Directive
List each line of the data that holds the string "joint", please.

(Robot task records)
--- begin ---
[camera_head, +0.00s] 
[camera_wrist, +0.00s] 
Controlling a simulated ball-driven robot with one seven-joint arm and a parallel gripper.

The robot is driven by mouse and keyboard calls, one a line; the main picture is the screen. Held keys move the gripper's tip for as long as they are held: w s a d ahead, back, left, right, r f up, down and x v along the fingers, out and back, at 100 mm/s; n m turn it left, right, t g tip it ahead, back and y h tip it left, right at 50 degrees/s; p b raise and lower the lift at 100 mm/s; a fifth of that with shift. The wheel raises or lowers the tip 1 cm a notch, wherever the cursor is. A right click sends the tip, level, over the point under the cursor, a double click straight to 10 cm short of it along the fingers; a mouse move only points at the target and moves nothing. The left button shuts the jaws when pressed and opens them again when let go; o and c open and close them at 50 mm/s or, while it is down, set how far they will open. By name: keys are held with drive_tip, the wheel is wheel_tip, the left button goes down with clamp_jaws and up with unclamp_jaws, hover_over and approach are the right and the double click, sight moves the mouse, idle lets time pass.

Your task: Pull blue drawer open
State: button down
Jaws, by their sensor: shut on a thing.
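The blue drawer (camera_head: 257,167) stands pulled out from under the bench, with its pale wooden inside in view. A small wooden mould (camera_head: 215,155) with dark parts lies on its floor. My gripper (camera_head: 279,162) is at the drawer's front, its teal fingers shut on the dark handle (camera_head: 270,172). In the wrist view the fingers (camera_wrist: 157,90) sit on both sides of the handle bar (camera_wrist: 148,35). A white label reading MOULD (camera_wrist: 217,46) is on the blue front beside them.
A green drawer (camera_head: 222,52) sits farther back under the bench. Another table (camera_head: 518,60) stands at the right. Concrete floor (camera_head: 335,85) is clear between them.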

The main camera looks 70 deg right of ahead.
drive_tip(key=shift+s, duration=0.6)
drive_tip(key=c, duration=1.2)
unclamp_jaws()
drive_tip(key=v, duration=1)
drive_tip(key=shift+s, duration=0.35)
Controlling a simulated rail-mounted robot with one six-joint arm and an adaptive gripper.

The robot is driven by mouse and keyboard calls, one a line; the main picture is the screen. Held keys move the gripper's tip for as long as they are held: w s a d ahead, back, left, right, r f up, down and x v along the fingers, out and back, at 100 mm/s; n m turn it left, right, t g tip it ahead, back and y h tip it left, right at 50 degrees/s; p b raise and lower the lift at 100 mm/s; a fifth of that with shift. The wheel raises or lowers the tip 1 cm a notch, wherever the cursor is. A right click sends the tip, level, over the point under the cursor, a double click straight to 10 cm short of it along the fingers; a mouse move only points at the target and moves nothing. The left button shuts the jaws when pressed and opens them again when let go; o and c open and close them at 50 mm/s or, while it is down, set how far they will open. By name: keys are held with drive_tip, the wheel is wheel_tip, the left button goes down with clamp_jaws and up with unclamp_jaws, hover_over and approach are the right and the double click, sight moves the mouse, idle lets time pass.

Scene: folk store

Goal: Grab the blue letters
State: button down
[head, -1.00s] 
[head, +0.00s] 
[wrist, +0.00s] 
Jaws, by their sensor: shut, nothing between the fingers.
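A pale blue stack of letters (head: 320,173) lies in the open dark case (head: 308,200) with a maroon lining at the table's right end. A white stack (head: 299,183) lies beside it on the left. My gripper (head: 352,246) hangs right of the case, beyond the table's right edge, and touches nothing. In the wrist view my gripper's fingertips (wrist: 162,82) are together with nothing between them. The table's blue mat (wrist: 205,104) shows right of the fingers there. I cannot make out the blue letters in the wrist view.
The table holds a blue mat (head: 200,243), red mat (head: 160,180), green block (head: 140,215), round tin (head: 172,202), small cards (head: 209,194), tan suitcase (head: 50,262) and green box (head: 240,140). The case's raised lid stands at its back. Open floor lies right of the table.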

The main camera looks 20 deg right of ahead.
--- end ---
Complete response
Controlling a simulated ball-driven robot with one seven-joint arm and a parallel gripper.
Controlling a simulated rail-mounted robot with one six-joint arm and an adaptive gripper.

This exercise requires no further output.